A recente paralisação no transporte público empreendida pelos metroviários, aliada aos efeitos nefastos que tal prática gera à população brasileira, acuada e ressentida pela ausência da tutela de seus direitos básicos, nos faz relembrar de uma das grandes chagas ainda abertas em nosso país: o descaso com que as sucessivas legislaturas têm tratado o problema das greves no serviço público.

As greves sempre fizeram parte da história moderna. Já no século XIX, em sua monumental obra Germinal, Émile Zola retratava os fatores socioeconômicos que impulsionaram os processos de gestação e germinação dos movimentos grevistas em prol da defesa dos direitos dos trabalhadores nas minas de carvão francesas.
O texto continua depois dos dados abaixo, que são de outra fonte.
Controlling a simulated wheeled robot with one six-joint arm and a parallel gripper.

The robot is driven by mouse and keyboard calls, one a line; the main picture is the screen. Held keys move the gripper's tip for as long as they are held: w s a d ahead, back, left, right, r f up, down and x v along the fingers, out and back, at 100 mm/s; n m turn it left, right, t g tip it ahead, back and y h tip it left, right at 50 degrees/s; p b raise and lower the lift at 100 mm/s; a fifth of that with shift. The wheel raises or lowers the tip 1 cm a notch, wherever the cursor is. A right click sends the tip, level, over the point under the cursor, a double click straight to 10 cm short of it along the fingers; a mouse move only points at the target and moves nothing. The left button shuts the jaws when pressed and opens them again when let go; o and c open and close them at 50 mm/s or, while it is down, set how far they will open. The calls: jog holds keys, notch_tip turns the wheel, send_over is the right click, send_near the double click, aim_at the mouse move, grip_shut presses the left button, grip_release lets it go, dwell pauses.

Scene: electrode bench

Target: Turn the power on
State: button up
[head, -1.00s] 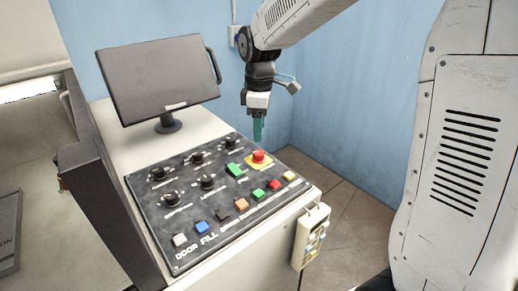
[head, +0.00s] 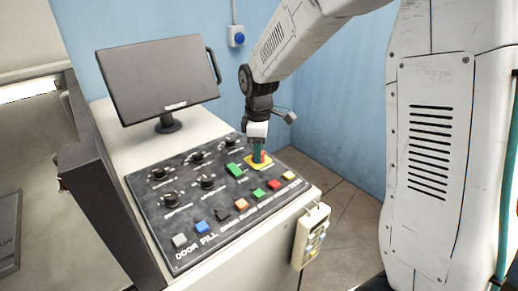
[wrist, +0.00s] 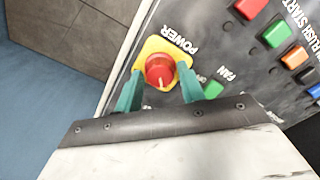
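The power control is a red round knob (wrist: 159,70) on a yellow square plate (wrist: 178,47), with the word POWER printed beside it in the wrist view. In the head view the yellow plate (head: 260,166) shows at the right back of the black control panel (head: 222,190), with the knob mostly hidden by my fingers. My gripper (head: 258,159) points down over the knob. In the wrist view my gripper (wrist: 161,71) has its two teal fingers apart, one on either side of the knob. A gap seems to show between fingers and knob; I cannot tell about contact.
A green button (head: 234,169) labelled FAN in the wrist view is close to the knob. Several black dials and coloured buttons cover the panel. A monitor (head: 160,80) stands behind at left. A hand pendant (head: 311,236) hangs on the bench's right side.

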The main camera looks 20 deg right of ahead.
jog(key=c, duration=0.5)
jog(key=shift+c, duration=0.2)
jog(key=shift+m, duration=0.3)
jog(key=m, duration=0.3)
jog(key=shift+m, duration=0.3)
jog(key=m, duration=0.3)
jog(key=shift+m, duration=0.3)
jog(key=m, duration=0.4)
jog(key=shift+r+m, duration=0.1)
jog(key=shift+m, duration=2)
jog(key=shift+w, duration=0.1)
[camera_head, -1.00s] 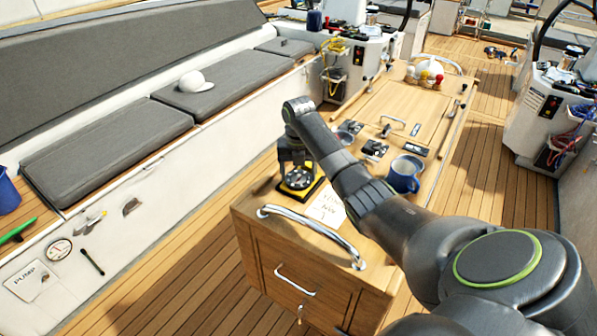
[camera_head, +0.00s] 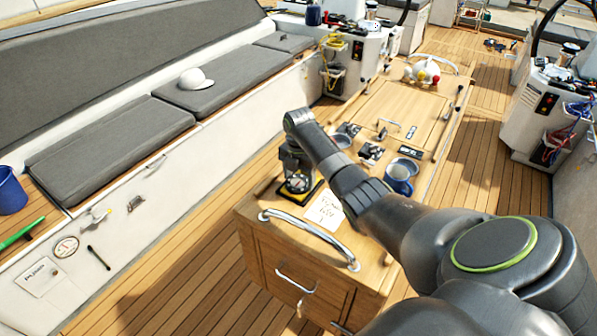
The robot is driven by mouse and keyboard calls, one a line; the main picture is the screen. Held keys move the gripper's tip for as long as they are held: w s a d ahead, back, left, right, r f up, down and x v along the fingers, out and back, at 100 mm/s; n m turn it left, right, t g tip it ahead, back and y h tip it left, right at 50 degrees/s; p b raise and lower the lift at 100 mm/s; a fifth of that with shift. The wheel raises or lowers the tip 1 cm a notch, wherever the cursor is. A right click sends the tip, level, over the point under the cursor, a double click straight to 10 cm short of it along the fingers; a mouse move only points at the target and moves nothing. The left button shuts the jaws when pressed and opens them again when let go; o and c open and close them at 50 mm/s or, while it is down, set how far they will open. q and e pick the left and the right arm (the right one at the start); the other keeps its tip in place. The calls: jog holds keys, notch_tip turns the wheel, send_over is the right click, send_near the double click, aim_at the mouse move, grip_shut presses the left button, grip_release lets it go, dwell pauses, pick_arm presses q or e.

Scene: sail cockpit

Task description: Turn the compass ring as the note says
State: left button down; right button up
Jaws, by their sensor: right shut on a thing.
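The compass (camera_head: 299,184) has a dark round dial on a yellow and black base, at the near left corner of the wooden cockpit table (camera_head: 285,245). My right gripper (camera_head: 296,172) points down over it and is shut on the compass ring, which its fingers partly hide. The white note (camera_head: 324,209) lies flat just right of the compass. It bears handwriting too small to read, and my right arm passes close to its right side. My left gripper is not in view.
A steel rail (camera_head: 308,226) runs along the near table edge. A white cap (camera_head: 195,79) lies on the grey bench cushion. The deck left of the table is clear.

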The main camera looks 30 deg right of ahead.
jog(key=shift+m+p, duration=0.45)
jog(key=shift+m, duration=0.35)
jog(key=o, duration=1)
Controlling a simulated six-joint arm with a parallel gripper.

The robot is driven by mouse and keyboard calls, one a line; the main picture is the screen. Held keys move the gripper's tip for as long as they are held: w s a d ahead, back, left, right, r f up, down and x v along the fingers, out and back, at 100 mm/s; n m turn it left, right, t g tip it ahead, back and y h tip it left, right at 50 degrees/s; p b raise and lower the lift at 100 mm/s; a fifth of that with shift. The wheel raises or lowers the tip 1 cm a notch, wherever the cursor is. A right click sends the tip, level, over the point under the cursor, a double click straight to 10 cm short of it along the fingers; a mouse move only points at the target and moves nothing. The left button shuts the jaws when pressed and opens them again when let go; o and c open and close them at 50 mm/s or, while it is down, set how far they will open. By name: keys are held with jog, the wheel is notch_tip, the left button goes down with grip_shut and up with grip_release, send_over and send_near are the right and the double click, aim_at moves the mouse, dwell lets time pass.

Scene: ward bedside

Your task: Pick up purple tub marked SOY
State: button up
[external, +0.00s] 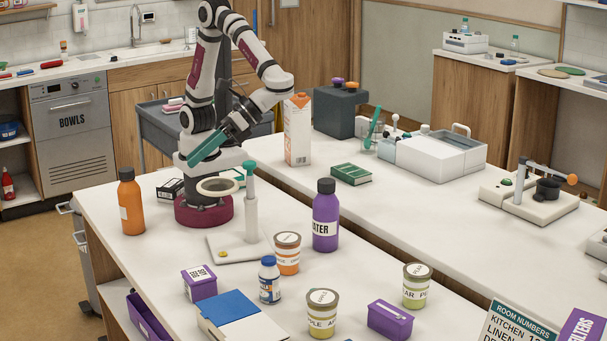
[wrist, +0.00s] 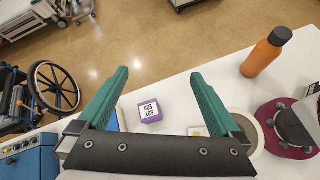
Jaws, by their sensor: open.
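The purple tub (external: 201,285) with a white label on its lid stands on the near white table, left of the small blue-and-white bottle. In the wrist view the purple tub (wrist: 149,115) shows between my fingers, and its label appears to read SOY, upside down. My gripper (external: 205,147) has green fingers and is raised above the back of the table, well apart from the tub. In the wrist view my gripper (wrist: 160,75) is open with nothing between its fingers. A second purple tub (external: 390,322) sits at the front right; its label is unreadable here.
A ring stand (external: 250,215) stands behind the tub. An orange bottle (external: 131,205), a purple bottle (external: 326,215) and lidded jars (external: 287,254) stand around. A blue-and-white flat item (external: 232,312) lies just in front of the tub.

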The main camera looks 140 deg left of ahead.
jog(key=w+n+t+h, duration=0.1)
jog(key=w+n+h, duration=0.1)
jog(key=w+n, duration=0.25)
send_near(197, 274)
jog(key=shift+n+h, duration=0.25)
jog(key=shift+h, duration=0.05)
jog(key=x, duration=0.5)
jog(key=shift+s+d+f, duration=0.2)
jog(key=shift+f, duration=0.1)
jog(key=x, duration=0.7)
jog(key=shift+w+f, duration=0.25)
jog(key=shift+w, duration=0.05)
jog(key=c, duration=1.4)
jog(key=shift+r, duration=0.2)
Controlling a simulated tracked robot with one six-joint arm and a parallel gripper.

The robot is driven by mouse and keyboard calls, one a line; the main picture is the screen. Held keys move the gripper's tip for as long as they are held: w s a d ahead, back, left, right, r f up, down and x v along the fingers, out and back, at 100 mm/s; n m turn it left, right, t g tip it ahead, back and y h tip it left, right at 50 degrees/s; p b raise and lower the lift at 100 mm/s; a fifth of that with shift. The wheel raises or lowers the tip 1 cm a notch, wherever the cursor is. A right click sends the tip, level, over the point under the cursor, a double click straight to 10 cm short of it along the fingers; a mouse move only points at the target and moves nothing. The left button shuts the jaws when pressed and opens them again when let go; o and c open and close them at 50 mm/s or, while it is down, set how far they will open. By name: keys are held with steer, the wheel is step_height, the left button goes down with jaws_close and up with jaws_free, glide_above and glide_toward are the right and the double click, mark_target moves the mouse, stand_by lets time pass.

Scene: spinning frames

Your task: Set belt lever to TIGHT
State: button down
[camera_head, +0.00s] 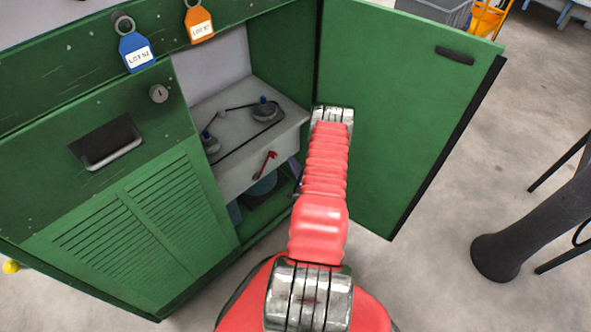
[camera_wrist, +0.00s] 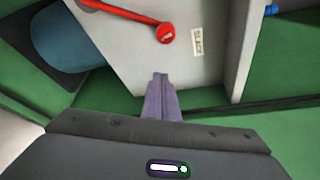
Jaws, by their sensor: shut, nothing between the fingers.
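The red belt lever (camera_head: 265,164) is on the front of a grey box inside the open green cabinet. In the wrist view the lever (camera_wrist: 130,11) runs from its round pivot toward the upper left and is cut off by the top edge. A small white label (camera_wrist: 197,41) is right of the pivot; its lettering is too small to read surely. My gripper (camera_wrist: 160,78) is shut and empty, its purple fingers below the pivot and apparently apart from it. In the head view my red arm hides most of the gripper.
The cabinet's green door (camera_head: 405,110) stands open to the right of my arm. A belt runs around pulleys (camera_head: 265,110) on top of the grey box (camera_head: 238,180). A blue round object (camera_wrist: 66,38) is below the box. A dark post (camera_head: 495,245) stands at right.

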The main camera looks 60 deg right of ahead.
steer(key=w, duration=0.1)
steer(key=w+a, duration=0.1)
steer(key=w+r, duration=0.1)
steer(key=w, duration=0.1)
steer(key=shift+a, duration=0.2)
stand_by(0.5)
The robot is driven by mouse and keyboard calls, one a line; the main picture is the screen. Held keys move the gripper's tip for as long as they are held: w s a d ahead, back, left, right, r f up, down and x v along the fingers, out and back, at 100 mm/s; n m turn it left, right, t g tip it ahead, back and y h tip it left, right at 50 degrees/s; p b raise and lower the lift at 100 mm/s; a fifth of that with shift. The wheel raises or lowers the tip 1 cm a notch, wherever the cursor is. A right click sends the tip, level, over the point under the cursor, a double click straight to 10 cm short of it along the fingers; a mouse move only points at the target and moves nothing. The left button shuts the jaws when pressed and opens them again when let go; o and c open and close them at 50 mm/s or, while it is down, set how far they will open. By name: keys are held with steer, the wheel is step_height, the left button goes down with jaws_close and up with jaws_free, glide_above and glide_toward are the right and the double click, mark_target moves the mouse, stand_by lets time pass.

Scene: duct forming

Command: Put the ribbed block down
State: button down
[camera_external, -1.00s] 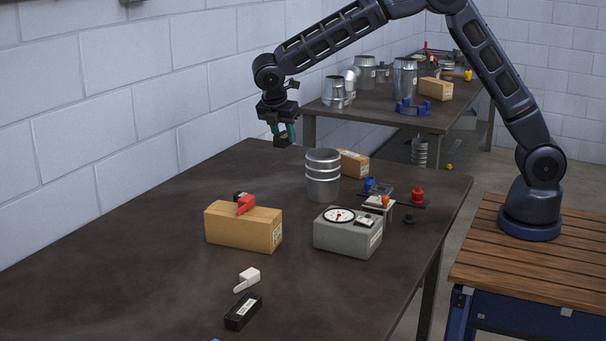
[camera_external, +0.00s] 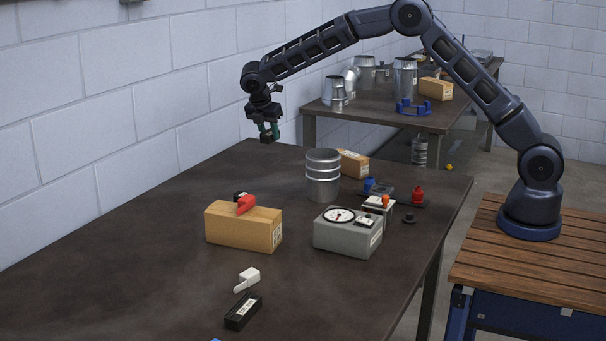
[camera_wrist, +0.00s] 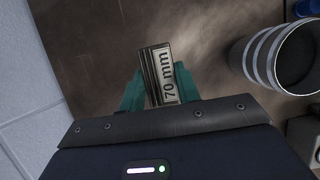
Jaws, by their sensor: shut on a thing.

Do ponto de vista do Direito, a greve passou por períodos distintos e paradoxais: já foi expressamente proibida, passou a ser tolerada e, atualmente, foi elevada à categoria de direito fundamental, assegurada pelo artigo 9º, da Constituição Federal de 1988.

Pode ser definida, em sentido amplo, como a paralisação coletiva, total ou parcial, das atividades dos trabalhadores, com o objetivo de pressionar o empregador para a defesa ou conquista de reivindicações de natureza jurídica ou salarial, após o fracasso ou impasse nas negociações.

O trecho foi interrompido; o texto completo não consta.